SAVA. Ufficio postale: un’altra piaga tutta savese
IAIA, luglio 2012: “E’ mio dovere far fronte alle necessità del paese che rappresento e per questo, ci stiamo muovendo, affinché Poste Italiane comprenda a pieno il problema”
E’ sempre nell’occhio del ciclone l’unico Ufficio Postale savese. 17 mila abitanti, oltre 7.000 utenze e un ufficio degno, per superfice, di un paese di montagna. Anzi, a pochissimi chilometri da Sava, ad Uggiano per l’esattezza, c’è un ufficio postale che, in base alle poche migliaia di abitanti che ha, è abbastanza composto. Spesso, quest’ultimo, è meta di molti savesi che ovviano alle interminabili code all’ufficio casalingo.
In questi giorni, con i pagamenti della Tares e dell’ Imu, addirittura non facevano stare oltre 30 persone al suo interno. Addirittura. E gli altri? Gli altri fuori ad aspettare, freddo connesso. E in alternativa, verso altri sportelli bancari o postali. Cartelle del tributi nelle mani in primis. Di questo ufficio, discusso e dibattuto milioni di volte, Poste italiane pare che di Sava non vuole sentire parlare.
Molti lettori hanno detto, a ragione o a torto, che tanti pensionati potrebbero eliminare le code se solo usassero l’accredito pensionistico sul loro conto corrente. Questo potrebbe andare anche bene ma, alcuni scordano questo, l’Ufficio postale è un Ufficio pubblico in cui l’utente paga il servizio e per tanto, può piacere o non piacere, è l’ufficio stesso che deve organizzarsi a far sì che tutte queste code non si verifichino. E su tutto servire, in modo celere, l’utenza.
Quattro anni fa riuscimmo, petizione e raccolta di quasi 5.000 firme portate al Prefetto con l’urgenza del caso, ad imporre l’apertura pomeridiana.

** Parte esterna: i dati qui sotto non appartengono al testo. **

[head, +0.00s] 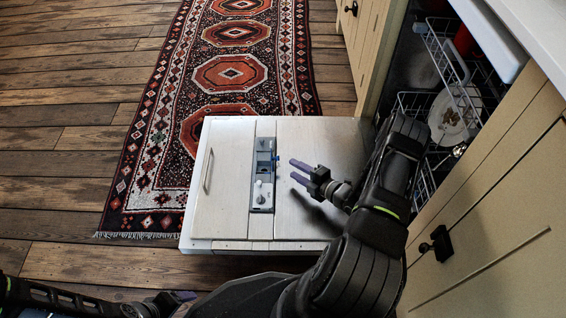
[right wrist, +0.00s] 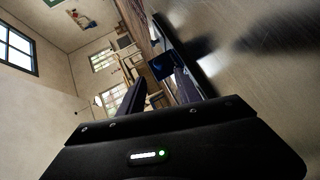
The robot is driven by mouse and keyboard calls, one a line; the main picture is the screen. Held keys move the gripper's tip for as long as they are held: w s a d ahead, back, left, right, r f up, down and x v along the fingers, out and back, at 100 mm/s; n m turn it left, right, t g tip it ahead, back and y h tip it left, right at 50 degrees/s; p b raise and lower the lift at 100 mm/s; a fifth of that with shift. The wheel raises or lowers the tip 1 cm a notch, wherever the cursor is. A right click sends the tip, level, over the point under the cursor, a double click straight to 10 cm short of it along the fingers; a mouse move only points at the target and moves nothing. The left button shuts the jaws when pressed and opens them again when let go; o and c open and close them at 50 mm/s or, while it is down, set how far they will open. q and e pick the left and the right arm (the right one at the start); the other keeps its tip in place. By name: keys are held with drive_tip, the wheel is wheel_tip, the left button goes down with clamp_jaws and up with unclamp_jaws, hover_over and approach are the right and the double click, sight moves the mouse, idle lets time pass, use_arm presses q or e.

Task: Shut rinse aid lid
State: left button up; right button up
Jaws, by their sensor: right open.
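The dishwasher door (head: 225,215) lies open and flat, with a grey dispenser panel (head: 263,198) set in it. A small blue flap, seemingly the rinse aid lid (head: 276,157), stands raised at the panel's right edge. In the right wrist view the blue lid (right wrist: 161,66) shows ahead, between the fingertips. My right gripper (head: 293,169) is open and empty, just right of the lid and low over the door, fingers pointing left. I see a gap between fingers and lid. My left gripper (head: 184,296) is at the bottom edge, partly hidden; its jaws are unclear.
The dishwasher tub with a wire rack (head: 440,103) and a plate (head: 452,118) is at the right. Cream cabinet fronts (head: 500,215) flank it. A patterned rug (head: 235,75) and wooden floor lie beyond the door. The door's left part, with a handle (head: 208,170), is clear.

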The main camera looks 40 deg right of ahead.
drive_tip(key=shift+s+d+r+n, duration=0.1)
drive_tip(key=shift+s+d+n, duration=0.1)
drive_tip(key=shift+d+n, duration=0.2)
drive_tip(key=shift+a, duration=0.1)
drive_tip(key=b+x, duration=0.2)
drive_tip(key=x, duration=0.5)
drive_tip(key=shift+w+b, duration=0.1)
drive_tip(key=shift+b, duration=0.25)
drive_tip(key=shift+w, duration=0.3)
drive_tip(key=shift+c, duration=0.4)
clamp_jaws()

E poi? Il problema non è affatto risolto. Di nuovo code, pioggia o sole o freddo permettendo, e l’utente è sempre quello che paga il prezzo per l’inefficenza che qualcuno, a cui ha designato in passato la risoluzione dei problemi del suo paese, non è stato in grado di risolvere o di non volerlo risolvere. Andiamo a questa amministrazione e a ciò che il sindaco IAIA aveva promesso.
Era luglio del 2012 e il neo primo cittadino, esattamente disse questo: «Dobbiamo convincere Poste Italiane della reale necessità riscontrata dal paese». Ma andò anche oltre con la “richiesta di potenziare il servizio in questione in quanto è un forte disagio con cui tutti facciamo i conti, ogni giorno”. Subito dopo IAIA mise dinanzi a se la sua responsabilità amministrativa: “E’ mio dovere far fronte alle necessità del paese che rappresento e per questo, ci stiamo muovendo, affinché Poste Italiane comprenda a pieno il problema”.
E formulò anche la soluzione logistica indicandola. “Verrebbe rivalutato un immobile comunale, attualmente chiuso, ed il nostro Comune potrebbe incassare delle somme che, in tempi di crisi e di tagli, fanno comodo». L’immobile che IAIA citava nel luglio dello scorso anno erano i locali dell’ex mercato ortofrutticolo di Via F.lli Bandiera, oggi abbandonatissimo.
E’ passato oltre un anno da queste dichiarazioni del primo cittadino e ancora stiamo così. Ma la domanda che ci poniamo, spesso e volentieri è questa: “Perchè ci fanno vivere così?”